### TASK PROMPT
Check every line below for the word "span" and show those that hold it.

### DATASET CONTENT

* * * * * * *

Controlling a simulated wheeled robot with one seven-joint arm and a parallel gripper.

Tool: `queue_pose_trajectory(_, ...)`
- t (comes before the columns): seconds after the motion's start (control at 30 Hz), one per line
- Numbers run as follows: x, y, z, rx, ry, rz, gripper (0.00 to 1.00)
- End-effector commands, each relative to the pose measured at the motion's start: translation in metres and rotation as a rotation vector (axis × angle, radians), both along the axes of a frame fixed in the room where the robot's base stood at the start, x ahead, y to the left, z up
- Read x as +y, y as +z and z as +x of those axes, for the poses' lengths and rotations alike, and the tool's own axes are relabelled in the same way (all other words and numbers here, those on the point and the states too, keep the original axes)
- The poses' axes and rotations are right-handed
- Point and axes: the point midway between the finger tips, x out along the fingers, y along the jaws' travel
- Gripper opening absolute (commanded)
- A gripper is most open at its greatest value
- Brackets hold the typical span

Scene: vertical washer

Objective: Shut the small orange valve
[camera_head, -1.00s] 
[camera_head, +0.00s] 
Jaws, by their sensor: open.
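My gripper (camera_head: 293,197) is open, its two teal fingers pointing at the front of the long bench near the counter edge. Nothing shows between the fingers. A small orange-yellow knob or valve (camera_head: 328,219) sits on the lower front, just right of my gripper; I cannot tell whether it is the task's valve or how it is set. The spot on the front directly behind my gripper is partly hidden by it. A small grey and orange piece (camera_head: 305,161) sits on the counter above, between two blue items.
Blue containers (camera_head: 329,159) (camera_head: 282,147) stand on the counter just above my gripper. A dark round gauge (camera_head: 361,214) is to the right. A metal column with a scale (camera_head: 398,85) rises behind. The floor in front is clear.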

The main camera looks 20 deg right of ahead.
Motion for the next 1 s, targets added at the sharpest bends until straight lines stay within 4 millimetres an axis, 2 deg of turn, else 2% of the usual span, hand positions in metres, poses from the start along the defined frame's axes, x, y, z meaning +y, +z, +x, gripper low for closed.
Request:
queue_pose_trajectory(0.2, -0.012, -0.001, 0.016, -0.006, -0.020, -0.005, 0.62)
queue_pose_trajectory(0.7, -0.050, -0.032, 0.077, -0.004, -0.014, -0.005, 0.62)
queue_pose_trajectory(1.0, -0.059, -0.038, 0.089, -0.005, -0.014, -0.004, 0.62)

* * * * * * *

### THE ANSWER
- Brackets hold the typical span
Motion for the next 1 s, targets added at the sharpest bends until straight lines stay within 4 millimetres an axis, 2 deg of turn, else 2% of the usual span, hand positions in metres, poses from the start along the defined frame's axes, x, y, z meaning +y, +z, +x, gripper low for closed.

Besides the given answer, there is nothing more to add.